Pandangan-pandangan mereka, secara langsung maupun tidak, menjadi bahan perdebatan dalam majlis-majlis ilmu para ulama, dan pada gilirannya, telah memperkaya tema-tema kalam, seperti pembahasan tentang materi (jisim), gerakan dan lainnya.
- Transliterasi
Selain adanya akulturasi setelah pembebasan wilayah-wilayah tersebut, ada upaya dari beberapa pihak yang berkuasa untuk menerjemahkan buku-buku karya para cendikiawan non Muslim ke bahasa Arab. Ibnu Nadim menyebutkan,
“ Adalah Khâlid bin Yazîd bin Muawiyah seorang yang mencintai ilmu pengetahuan telah memerintahkan supaya didatangkan sejumlah filusuf dari Yunani yang berada di kota Mesir. Mereka diminta untuk menerjemahkan buku-buku berbahasa Yunani dan Koptik (Mesir Kuno) ke bahasa Arab. Itu lah pertama kali penerjemahan buku ke bahasa Arab. Kemudian pada masa al Hajjaj muncul juga penerjemahan dari bahasa Persia ke bahasa Arab. Penerjemahan pada saat itu masih dianggap lambat sampai masa kekuasaan al Ma’mun al Abbasi. Dia meminta kepada kaisar Romawi agar diberi akses untuk mempelajari ilmu-ilmu klasik yang tersimpan di perpustakaan wilayah-wilayah Romawi. Akhirnya al Ma’mun mengutus sejumlah cendekiawan untuk pergi seperti, al Hajjaj bin Mathar, Ibnu Petrik, Muhammad bin Ahmad dan Husain Banu Syakir. Kemudian mereka kembali dengan membawa buku-buku tentang filsafat,arsitektur dan lainnya “.[3]

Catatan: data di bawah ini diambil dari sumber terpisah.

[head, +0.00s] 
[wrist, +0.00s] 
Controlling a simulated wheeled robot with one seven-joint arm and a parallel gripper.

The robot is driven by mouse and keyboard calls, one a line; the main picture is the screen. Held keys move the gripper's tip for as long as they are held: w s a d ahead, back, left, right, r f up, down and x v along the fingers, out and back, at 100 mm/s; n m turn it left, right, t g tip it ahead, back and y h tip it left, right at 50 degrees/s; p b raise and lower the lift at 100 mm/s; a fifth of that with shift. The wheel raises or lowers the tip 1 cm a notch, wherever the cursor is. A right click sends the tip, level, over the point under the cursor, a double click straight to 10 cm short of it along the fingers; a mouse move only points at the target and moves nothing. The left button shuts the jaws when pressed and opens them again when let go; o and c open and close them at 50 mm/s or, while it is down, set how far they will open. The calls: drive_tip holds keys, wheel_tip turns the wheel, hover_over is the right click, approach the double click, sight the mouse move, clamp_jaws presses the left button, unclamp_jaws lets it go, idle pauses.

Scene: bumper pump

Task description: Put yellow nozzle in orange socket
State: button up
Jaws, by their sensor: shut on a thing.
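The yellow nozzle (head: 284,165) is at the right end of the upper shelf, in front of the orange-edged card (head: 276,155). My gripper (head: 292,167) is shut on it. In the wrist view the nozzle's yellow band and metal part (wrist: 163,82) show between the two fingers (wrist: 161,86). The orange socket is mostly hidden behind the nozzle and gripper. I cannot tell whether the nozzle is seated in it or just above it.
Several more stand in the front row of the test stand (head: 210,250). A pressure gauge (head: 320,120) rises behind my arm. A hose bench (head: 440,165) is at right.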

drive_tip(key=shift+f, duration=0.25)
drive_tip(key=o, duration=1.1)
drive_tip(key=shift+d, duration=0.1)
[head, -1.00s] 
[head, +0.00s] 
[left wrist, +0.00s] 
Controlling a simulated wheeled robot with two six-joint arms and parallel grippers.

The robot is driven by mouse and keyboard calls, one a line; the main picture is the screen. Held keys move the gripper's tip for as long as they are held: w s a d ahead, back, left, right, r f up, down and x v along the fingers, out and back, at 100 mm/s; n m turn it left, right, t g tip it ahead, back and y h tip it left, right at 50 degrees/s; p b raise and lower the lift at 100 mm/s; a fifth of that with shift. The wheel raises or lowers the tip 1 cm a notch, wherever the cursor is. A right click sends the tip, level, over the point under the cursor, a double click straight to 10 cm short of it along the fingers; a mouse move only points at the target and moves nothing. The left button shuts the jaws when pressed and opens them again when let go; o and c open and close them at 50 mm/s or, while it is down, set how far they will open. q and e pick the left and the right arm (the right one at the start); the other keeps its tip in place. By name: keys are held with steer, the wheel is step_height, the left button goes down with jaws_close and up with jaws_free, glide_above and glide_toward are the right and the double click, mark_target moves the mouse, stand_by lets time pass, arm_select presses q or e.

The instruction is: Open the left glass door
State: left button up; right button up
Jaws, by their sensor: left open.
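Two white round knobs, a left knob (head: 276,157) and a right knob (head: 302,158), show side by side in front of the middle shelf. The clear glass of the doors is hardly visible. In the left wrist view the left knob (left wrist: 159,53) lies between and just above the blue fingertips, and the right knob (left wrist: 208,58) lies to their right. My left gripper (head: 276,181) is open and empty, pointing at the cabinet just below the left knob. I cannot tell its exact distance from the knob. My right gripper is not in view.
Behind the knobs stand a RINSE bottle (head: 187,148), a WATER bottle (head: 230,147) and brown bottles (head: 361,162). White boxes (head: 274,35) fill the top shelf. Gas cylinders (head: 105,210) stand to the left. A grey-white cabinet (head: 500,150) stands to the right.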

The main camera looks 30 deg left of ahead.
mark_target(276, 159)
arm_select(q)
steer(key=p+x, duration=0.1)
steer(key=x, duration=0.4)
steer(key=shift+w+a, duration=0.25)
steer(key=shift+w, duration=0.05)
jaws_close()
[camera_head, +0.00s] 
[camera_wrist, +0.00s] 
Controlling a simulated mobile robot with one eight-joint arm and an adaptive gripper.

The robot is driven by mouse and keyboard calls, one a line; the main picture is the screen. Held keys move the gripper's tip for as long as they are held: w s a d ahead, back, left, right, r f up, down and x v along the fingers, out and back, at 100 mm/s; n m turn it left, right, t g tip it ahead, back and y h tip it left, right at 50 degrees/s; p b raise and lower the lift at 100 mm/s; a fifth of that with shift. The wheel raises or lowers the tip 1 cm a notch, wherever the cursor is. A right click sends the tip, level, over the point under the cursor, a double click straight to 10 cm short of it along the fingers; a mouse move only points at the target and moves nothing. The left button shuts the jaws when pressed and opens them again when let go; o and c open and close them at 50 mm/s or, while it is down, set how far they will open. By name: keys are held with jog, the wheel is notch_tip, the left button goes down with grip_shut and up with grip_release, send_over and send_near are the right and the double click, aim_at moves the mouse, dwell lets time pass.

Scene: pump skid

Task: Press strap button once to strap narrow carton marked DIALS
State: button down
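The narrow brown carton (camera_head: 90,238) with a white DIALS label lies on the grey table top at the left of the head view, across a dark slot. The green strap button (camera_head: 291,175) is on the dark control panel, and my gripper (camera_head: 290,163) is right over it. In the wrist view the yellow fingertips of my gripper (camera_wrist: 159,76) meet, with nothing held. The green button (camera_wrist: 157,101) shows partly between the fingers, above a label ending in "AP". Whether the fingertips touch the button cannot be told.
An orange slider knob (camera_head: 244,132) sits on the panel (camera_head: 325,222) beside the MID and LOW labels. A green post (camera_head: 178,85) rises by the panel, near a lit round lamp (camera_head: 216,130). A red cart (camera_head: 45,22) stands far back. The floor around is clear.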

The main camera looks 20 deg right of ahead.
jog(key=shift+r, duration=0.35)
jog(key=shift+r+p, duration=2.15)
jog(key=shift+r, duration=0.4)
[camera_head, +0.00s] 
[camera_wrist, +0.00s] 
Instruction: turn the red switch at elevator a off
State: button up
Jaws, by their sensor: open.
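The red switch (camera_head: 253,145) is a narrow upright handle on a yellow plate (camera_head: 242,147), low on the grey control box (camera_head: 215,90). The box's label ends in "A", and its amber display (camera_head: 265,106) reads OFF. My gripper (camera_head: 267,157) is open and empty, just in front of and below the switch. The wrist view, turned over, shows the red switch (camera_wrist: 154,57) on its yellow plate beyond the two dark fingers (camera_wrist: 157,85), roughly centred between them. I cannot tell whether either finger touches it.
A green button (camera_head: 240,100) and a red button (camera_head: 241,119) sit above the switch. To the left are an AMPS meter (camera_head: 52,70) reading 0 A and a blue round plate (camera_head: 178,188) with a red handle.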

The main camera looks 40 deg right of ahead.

Buku-buku terjemahan itu telah terkadang mengandung pandangan-pandangan yang mengganggu keyakinan kaum Muslim, dan sebagai akibatnya muncul reaksi yang beragam di tengah mereka. Secara umum ada tiga kelompok yang muncul sebagai respon atas buku-buku itu;
Pertama, menolak ajaran-ajaran yang dianggap menyimpang dari Islam karena tidak bersumber dari al Qur’an dan Sunnah. Mereka secara tegas men-sesatkan dan mengkafirkannya demi menjaga kemurnian ajaran Islam.
Kedua, menerima ajaran-ajaran itu karena pemaham mereka yang lemah tentang ajaran Islam. Mereka tidak berdaya dalam membantah ajaran-ajaran itu.
Ketiga, mengkaji dan menelaah secara mendalam serta menakarnya dengan dasar-dasar yang kuat. Mereka menerima ajaran yang sejalan dengan ajaran Islam dan menolak ajaran-ajaran yang menyimpang dari Islam dengan argumentasi yang kuat.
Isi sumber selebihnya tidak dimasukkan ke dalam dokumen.